A leitura do nono poema de Hilst ajuda a esclarecer os objetivos perseguidos por Monica Piloni na série de 2014. A mulher insta o amante a aceitar o que ela pode oferecer-lhe: um gozo sensorial, carnal, feito de fragmentos, “palavras líquidas, deleitosas, ásperas//Obscenas”. A relação corpórea com o amante não a liberta, porém, da consciência de que a alma está comprometida com “a revelia do seu encontro inevitável com o Nada”, exigindo uma espécie de crueldade, nos dizeres de Márcia dos Santos Fontes. Ele deve contentar-se com a “memória de coitos e acertos”, pois ela não omitiu que “a alma está além, buscando//Aquele Outro”.
O corpo fragmentado e reconfigurado em combinações que desafiam a norma corporal pode ser igualmente inscrito sob o signo do monstruoso, pois apresenta um traço característico associado desde sempre à anomalia: a ausência de um membro ou de um órgão, que o transforma numa figura da alteridade. A artista curitibana não se limita a criar um corpo singular, caracterizado pela “monstruosidade por defeito” (Courtine). Ela vai além, imaginando figuras marcadas por um excesso – a multiplicação de membros –, que questiona de outro modo o corpo natural, colocando a anatomia humana no domínio de um imaginário surreal.
Esses diversos aspectos do disforme, que constituem uma diretriz evidente da poética de Monica Piloni, foram apresentados, de maneira bastante exaustiva, em duas exposições recentes: Simetrias dissidentes (Museu de Arte Contemporânea de Sorocaba) e Humanas, demasiado humanas (Zipper Galeria, São Paulo).
Apresentada entre 20 de agosto e 9 de outubro, a mostra de Sorocaba articula-se a partir de um conjunto de obras que exploram o estranhamento provocado no observador pelas deformações percebidas em corpos caracterizados por movimentos de espelhamento, repetição e subtração, que produzem uma “simetria dissidente”. Para captar as “simetrias dissidentes” de que fala o curador Allan Yzumizawa, o espectador deve assumir uma atitude participativa.
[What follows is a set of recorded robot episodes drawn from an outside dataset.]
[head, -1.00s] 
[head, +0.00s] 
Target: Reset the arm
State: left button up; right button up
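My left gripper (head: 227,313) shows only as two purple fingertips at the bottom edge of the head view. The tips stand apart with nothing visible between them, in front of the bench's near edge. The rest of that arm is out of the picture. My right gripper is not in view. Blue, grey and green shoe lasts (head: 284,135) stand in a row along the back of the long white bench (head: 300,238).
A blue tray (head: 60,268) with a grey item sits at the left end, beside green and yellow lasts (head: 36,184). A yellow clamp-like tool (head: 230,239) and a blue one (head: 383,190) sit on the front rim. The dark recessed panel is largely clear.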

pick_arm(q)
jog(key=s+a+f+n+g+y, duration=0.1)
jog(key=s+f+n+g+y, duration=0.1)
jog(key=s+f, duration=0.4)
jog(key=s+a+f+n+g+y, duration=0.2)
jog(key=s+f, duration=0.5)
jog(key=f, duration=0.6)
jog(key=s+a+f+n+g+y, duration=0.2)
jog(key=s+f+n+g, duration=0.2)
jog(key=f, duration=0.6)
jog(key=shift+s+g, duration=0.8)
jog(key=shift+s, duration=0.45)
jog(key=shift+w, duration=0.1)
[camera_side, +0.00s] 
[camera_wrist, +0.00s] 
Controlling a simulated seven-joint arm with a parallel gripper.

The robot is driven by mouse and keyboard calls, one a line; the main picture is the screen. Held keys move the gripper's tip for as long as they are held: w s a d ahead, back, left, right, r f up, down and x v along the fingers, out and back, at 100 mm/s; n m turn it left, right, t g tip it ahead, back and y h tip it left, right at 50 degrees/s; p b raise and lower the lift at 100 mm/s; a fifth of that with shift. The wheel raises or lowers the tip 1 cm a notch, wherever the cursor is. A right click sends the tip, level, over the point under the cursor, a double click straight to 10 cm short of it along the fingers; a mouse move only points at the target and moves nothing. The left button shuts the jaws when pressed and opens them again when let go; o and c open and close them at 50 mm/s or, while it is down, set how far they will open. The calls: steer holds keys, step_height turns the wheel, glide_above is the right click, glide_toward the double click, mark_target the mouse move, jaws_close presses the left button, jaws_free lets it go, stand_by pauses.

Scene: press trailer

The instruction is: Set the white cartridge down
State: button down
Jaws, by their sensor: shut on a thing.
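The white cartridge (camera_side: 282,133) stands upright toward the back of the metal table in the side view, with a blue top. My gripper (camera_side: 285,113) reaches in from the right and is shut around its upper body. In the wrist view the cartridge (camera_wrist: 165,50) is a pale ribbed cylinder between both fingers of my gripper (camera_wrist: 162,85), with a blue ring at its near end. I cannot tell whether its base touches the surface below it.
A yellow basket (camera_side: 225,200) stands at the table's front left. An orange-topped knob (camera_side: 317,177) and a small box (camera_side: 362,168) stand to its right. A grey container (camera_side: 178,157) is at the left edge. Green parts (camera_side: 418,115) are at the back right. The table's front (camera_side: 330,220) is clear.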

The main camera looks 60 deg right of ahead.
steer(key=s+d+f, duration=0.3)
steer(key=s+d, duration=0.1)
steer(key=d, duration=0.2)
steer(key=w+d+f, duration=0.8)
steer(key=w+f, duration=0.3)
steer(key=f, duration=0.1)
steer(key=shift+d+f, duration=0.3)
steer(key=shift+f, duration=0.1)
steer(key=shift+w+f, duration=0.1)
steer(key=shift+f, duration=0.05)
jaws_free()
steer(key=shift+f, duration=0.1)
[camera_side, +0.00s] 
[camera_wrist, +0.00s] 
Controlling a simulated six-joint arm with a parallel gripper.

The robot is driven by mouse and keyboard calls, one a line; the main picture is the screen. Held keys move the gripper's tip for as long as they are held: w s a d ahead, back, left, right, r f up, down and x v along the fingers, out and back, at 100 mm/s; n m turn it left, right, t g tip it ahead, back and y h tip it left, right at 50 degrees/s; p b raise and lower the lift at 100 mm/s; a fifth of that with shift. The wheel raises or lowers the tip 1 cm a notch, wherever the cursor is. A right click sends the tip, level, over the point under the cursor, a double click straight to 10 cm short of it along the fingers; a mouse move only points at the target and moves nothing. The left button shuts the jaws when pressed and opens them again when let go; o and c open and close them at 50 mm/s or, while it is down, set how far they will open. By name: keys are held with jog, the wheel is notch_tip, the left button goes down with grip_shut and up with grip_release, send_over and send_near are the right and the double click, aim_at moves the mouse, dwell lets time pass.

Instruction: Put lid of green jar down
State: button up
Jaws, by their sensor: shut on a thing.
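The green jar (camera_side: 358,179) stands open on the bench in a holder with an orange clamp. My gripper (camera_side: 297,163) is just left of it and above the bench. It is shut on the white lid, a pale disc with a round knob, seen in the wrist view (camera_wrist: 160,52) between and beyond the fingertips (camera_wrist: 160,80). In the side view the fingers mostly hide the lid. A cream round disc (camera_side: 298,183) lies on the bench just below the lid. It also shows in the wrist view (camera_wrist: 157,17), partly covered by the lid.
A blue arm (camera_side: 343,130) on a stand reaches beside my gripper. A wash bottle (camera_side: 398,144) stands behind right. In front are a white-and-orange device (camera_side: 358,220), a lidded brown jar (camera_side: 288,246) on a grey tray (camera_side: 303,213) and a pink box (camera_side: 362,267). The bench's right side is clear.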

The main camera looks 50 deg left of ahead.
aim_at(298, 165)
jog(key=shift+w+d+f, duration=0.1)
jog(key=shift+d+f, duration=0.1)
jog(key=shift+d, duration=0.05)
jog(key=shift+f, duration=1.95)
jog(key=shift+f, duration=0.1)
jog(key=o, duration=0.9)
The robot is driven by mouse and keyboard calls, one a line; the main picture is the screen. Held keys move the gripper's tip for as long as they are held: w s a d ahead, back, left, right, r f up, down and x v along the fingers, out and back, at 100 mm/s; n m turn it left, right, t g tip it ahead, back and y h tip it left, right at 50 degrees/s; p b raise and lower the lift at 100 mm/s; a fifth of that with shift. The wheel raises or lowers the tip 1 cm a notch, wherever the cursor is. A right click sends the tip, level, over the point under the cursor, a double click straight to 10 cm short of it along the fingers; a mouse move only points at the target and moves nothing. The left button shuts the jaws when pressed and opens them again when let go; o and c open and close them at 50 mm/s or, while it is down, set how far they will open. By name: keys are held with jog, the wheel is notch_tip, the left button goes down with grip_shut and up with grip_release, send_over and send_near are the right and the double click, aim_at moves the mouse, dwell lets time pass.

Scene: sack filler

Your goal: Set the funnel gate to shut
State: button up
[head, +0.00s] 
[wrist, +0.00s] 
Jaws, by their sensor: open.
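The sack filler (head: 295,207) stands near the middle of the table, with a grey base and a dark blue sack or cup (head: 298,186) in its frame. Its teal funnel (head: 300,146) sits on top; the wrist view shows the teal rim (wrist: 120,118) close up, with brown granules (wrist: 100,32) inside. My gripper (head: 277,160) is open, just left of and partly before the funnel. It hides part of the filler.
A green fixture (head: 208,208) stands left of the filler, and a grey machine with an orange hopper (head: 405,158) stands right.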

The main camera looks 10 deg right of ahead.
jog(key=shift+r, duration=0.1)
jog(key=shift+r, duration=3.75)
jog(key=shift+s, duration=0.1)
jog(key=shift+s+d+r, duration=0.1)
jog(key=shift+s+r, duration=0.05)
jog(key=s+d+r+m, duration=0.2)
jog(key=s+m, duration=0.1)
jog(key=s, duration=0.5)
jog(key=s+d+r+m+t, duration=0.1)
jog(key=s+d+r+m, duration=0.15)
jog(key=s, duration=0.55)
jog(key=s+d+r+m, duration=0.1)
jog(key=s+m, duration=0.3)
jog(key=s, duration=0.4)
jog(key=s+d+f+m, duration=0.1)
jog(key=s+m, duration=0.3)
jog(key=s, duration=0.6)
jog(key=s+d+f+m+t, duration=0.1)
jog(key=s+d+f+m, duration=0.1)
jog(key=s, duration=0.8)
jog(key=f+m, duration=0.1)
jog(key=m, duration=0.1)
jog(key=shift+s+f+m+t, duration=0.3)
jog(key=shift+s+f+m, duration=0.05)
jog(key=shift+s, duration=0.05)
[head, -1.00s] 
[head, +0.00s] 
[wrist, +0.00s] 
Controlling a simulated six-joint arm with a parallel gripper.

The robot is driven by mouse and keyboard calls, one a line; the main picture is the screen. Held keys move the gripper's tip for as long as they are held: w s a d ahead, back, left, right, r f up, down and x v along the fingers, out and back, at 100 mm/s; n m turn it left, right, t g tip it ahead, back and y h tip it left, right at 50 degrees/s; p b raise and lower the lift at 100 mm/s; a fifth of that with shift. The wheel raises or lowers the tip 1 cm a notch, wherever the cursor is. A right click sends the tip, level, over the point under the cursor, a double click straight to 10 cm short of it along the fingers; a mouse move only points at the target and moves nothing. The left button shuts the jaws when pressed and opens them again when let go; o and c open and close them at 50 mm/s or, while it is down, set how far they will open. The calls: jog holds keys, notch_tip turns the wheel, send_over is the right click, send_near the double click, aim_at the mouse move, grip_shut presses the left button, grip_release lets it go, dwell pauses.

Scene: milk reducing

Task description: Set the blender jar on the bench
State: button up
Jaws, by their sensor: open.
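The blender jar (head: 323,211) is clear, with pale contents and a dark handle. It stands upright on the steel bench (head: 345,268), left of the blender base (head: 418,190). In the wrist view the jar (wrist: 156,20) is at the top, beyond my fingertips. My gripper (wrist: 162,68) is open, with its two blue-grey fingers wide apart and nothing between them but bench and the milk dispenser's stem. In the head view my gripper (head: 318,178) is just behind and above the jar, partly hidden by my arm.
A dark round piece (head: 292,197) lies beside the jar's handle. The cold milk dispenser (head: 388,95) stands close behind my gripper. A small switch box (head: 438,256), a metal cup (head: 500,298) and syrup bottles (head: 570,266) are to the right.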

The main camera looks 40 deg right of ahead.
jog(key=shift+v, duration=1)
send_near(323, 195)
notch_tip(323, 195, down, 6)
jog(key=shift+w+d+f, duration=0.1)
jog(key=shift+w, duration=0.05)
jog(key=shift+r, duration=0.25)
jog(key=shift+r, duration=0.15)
Abandonando a visão frontal, deve girar em volta das peças, que vão revelando uma composição complexa, feita de diferentes pontos de vista.
Mario Ramiro mobiliza a ideia do caleidoscópio quando escreve que o trabalho da artista “desfoca a linha entre o imaginado e o observado”. Seus corpos “levam de uma visão para outra, da aparência de realidade para a de certa anomalia”. Embora não use o termo “monstruosidade”, o autor alude a ele nas entrelinhas, pois fala de “um tempo em que homens e mulheres conviviam com deidades e outras formas de vida que não apenas a humana”, insinuando a ideia de hibridação.
Parte das obras apresentadas em Sorocaba inscreve-se na ideia do “giro de caleidoscópio”: Siamesa b (2016), Ímpar metade (2017), A leitora (2019), Lee (2019), Oops (2019). Uma obra como Mergulhadora (2019), por sua vez, instaura uma relação ainda mais complexa com o espectador, pois este tem a impressão de ser observado pela figura para a qual está olhando.
O princípio do espelhamento é radicalizado em Desbundo-me (2019), no qual o reflexo de um torso deformado no espelho produz não apenas um estranhamento perceptivo, mas leva o observador a participar diretamente da imagem e a assumir o papel de voyeur de uma intimidade que se compraz com o grotesco e o inusitado. As diversas possibilidades de leitura embutidas na obra permitem evocar tanto a poética do inacabado da Pietà Rondanini (1552-1564), de Michelangelo (minha irmã teve essa impressão ao defrontar-se com sua parte posterior), quanto um diálogo com a fotografia Nu inclinado para a frente (Nude bent forward, 1930), na qual Lee Miller cria uma imagem profundamente ambígua do corpo feminino, dissolvendo a parte inferior na sombra e transformando a região do pescoço em nádegas.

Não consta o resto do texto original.